Workers co-ops are already a well understood concept in Scotland and are supported as a matter of policy by the Scottish Government and more widely by voices on the left. Rather than nationalising industry, I would far rather see the state set up a series of workers co-ops, each of such a size that the members of the co-op can all know one another at least by sight and reputation - so not more than say one thousand members. Obviously, as I've suggested above with Grangemouth and Govan, for some key industries it may be necessary in some key industries to have some co-ordination between groups of co-ops to allow for efficient running of very large industrial assets, but this should be exceptional not normal. Big may be efficient but it is not always beautiful, and in my opinion there is some trade off between raw efficiency and democratic control. Less wealth spread more evenly may be better than more wealth captured by elites.

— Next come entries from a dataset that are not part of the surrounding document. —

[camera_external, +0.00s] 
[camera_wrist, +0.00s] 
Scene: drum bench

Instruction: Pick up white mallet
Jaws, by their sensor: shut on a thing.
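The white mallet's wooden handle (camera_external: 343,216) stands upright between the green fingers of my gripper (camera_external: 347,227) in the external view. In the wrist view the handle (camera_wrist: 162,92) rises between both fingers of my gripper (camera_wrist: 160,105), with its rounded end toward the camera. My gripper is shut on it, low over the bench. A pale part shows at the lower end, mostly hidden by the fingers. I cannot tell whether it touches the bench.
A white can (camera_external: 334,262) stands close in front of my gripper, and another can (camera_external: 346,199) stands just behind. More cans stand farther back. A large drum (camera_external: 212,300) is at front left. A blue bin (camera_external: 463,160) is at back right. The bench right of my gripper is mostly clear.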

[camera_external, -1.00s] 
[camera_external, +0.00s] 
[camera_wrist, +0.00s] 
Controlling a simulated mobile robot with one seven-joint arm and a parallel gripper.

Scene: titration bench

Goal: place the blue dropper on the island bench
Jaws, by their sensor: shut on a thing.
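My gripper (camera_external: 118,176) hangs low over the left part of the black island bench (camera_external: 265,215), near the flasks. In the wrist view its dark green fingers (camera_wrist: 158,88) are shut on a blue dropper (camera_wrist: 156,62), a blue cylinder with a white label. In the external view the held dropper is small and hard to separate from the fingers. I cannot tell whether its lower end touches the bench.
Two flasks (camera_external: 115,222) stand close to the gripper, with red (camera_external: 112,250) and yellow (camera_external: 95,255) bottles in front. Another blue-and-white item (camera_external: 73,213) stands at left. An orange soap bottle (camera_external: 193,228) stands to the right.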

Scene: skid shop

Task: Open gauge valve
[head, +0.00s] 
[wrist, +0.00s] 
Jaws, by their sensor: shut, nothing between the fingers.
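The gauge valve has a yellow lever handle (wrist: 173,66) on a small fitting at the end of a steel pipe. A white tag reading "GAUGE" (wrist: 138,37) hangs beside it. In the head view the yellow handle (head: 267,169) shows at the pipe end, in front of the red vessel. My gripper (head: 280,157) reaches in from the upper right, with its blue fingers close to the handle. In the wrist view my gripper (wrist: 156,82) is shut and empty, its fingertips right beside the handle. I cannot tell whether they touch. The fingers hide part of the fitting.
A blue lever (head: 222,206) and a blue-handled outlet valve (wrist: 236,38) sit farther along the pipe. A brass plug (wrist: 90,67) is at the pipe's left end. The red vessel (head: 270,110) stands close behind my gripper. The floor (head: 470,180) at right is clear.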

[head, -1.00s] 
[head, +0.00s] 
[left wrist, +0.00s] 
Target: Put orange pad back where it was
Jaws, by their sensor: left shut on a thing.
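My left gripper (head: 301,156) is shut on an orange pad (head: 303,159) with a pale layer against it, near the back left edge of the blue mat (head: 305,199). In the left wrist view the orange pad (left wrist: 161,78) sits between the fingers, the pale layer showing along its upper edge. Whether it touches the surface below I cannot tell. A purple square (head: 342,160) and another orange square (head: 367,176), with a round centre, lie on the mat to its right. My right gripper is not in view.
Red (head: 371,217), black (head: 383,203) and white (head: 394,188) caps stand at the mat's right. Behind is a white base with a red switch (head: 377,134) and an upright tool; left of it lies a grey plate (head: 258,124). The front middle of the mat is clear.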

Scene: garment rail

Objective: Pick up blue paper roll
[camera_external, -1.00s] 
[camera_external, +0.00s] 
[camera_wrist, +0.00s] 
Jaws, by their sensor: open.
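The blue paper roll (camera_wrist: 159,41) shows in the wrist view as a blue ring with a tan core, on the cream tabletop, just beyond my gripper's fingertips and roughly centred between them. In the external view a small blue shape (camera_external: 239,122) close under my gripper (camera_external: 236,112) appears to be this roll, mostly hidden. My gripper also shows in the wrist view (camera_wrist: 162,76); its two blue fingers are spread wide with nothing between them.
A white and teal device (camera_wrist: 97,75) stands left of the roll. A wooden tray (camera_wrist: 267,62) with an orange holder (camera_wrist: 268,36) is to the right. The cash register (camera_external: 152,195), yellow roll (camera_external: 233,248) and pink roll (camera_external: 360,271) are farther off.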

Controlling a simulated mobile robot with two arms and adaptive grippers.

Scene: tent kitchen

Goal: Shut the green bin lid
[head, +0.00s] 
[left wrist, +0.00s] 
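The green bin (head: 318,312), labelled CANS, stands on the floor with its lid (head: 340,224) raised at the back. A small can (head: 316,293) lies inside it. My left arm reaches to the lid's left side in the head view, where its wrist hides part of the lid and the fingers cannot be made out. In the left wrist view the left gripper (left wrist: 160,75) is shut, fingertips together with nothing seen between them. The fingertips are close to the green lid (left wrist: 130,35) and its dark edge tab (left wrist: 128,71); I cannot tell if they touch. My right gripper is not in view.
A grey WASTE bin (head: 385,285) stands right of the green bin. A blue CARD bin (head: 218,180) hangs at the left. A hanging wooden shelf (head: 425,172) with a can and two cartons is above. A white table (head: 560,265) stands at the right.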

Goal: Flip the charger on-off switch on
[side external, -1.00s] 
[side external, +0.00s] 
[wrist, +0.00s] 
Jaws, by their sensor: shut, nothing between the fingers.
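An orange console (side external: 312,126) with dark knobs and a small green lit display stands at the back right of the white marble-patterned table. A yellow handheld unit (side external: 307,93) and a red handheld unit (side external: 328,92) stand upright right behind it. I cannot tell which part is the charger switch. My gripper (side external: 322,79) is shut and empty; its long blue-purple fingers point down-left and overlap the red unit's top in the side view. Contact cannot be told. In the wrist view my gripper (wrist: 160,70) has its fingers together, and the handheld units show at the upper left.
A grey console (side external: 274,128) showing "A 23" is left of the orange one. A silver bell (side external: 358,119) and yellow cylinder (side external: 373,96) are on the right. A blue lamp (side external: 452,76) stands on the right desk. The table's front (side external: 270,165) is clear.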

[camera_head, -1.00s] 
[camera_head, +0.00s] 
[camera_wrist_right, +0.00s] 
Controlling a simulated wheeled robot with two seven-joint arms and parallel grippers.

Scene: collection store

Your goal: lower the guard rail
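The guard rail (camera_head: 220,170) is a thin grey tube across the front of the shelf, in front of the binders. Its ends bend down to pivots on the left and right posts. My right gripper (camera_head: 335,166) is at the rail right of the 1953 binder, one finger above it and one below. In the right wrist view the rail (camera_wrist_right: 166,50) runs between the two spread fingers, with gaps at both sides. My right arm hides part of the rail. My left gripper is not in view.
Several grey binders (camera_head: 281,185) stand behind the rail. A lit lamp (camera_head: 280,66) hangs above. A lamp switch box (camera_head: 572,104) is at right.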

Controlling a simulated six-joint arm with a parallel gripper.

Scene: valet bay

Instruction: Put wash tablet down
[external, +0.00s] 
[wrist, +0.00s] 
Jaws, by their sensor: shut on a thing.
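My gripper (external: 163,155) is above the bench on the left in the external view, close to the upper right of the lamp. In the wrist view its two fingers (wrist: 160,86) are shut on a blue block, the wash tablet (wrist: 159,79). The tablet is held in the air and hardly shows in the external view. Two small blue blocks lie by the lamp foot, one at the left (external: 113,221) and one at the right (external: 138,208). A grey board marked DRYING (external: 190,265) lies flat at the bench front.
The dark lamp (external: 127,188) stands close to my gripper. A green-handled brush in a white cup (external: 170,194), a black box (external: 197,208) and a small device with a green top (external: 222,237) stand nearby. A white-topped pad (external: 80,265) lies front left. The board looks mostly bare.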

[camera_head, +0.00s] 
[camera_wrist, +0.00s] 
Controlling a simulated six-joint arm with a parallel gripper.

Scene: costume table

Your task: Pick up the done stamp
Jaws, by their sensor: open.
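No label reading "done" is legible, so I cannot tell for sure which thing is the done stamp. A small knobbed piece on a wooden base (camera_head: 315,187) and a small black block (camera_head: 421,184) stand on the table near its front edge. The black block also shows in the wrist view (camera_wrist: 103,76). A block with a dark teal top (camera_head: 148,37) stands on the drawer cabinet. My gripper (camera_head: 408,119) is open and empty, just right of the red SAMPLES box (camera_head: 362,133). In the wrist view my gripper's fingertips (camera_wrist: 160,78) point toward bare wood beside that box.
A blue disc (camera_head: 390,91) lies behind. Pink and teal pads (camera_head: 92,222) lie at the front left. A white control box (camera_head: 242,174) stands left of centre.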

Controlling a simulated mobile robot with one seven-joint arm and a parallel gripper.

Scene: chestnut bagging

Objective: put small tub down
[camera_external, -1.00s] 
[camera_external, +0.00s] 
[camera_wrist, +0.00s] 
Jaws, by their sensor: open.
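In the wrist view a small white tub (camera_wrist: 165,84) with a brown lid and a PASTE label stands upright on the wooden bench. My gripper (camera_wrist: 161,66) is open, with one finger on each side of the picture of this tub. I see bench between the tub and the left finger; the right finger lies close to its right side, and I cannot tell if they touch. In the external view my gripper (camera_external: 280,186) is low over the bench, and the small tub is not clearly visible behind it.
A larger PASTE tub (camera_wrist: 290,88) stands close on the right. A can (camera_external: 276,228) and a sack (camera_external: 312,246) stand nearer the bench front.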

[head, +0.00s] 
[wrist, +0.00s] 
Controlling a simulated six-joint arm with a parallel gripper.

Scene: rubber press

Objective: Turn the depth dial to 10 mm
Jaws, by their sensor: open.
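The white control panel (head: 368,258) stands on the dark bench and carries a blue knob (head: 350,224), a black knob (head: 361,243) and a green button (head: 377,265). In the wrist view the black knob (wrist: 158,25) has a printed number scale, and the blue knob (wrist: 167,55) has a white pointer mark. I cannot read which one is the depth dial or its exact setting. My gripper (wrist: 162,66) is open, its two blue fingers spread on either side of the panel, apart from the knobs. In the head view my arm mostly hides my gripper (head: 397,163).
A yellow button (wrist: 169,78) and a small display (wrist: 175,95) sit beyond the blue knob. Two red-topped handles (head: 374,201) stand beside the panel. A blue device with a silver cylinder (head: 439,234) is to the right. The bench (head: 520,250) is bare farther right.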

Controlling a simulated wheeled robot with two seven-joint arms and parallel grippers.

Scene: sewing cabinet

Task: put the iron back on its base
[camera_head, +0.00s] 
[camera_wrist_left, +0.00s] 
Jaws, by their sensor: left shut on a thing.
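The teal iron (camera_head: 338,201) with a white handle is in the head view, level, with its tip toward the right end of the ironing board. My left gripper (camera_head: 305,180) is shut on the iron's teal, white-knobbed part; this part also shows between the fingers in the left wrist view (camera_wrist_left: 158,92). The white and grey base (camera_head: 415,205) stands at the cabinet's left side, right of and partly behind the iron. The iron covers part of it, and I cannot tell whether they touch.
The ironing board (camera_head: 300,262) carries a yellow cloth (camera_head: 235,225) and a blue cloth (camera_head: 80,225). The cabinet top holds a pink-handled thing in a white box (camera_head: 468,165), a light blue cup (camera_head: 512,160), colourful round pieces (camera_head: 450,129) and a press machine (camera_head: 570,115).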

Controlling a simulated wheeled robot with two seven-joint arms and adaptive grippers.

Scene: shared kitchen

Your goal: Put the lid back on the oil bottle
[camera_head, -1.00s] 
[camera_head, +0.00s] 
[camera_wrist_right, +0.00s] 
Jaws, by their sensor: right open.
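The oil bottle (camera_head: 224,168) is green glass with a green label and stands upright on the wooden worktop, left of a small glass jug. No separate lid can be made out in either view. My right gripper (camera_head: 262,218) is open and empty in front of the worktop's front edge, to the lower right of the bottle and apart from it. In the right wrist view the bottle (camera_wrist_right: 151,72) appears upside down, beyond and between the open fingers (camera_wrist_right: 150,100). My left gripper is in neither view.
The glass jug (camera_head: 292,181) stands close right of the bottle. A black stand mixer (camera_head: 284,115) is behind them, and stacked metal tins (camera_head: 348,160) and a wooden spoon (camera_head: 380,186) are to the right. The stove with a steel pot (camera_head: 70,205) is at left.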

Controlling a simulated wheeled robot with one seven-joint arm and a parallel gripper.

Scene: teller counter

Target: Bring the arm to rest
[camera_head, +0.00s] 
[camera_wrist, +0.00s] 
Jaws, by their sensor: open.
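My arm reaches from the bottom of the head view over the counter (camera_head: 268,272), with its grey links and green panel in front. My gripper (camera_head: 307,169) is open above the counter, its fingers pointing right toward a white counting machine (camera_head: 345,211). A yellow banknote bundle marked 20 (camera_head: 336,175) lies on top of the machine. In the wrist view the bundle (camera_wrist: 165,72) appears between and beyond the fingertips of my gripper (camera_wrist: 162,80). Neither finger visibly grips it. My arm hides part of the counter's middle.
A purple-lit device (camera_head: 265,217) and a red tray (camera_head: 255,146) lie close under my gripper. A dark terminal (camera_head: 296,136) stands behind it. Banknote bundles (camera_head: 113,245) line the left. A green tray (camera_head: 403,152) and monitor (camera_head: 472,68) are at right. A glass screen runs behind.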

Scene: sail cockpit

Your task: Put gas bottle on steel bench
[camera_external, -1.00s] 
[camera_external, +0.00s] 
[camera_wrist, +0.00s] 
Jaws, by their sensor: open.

Further, I'm not proposing that private industry should be seized and collectivised overnight. I'm suggesting that key industrial assets in which the state has a strategic interest (e.g. Grangemouth, Govan) should be; and that generally, where the state has a controlling interest in an enterprise (for example Prestwick Airport) there should be a presumption that it will be reorganised as a workers co-operative.

Finally I think it would be a good thing if the state provided some systematic incentive for industries to re-organise themselves as workers co-ops; for example, there could be significantly lower levels of corporation tax for co-operatives.

Summary

I do understand why under current circumstances people are calling for nationalisation. Capitalism is out of control and a wholly unreasonable proportion of the common wealth is being captured by a few elite bankers and venture capitalists. But nationalisation not only isn't the only possible solution, it in its turn offers targets which elites - very likely the same elites - will capture.

The alternative which puts power right in the hands of the people most closely involved in it are loose federations of small mutuals and workers co-ops; and I believe it would be as easy to create these as monolithic nationalised industries.